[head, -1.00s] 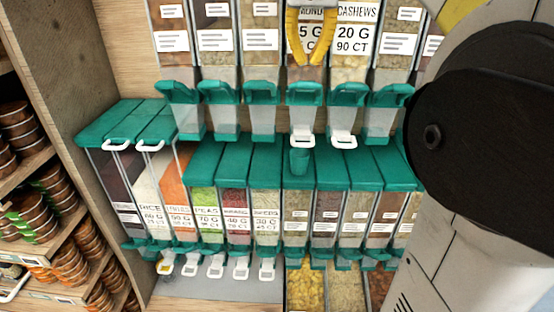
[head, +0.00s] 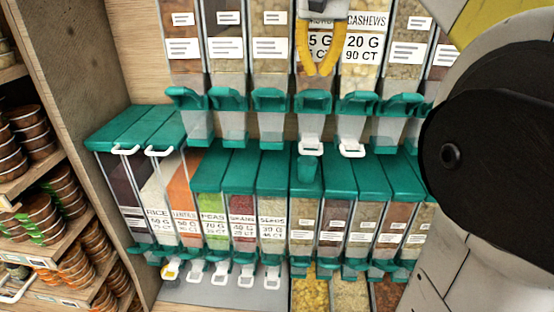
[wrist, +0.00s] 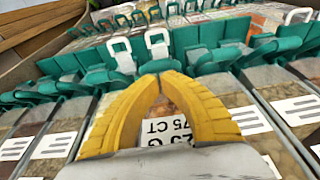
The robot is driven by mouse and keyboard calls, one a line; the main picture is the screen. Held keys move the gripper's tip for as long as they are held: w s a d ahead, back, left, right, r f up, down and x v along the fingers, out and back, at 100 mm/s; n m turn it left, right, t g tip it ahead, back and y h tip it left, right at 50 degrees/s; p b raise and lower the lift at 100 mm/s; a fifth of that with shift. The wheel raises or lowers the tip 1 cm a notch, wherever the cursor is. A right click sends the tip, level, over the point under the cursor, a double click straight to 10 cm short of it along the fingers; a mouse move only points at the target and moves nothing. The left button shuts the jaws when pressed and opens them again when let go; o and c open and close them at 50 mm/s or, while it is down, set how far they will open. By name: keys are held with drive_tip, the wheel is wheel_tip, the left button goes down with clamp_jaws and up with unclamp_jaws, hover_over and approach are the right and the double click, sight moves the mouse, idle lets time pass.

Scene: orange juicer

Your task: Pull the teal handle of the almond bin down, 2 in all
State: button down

Exercise:
Output the span from the line with "[head, +0.00s]" through the last line of the data, inclusive and exact, and omit every picture.

Written solution:
[head, +0.00s] 
[wrist, +0.00s] 
The robot is driven by mouse and keyboard calls, one a line; the main picture is the screen. Held keys move the gripper's tip for as long as they are held: w s a d ahead, back, left, right, r f up, down and x v along the fingers, out and back, at 100 mm/s; n m turn it left, right, t g tip it ahead, back and y h tip it left, right at 50 degrees/s; p b raise and lower the lift at 100 mm/s; a fifth of that with shift. The wheel raises or lowers the tip 1 cm a notch, wherever the cursor is. A right click sends the tip, level, over the point under the cursor, a double click straight to 10 cm short of it along the fingers; a mouse move only points at the target and moves nothing. The left button shuts the jaws when pressed and opens them again when let go; o and c open and close them at 50 mm/s or, while it is down, set how far they will open. By name: keys are held with drive_tip, the wheel is wheel_tip, the left button goes down with clamp_jaws and up with unclamp_jaws, hover_over and approach are the right and the double click, sight moves the mouse, idle lets time pass.

Scene: orange juicer

Your task: Pull the teal handle of the almond bin down, 2 in all
State: button down

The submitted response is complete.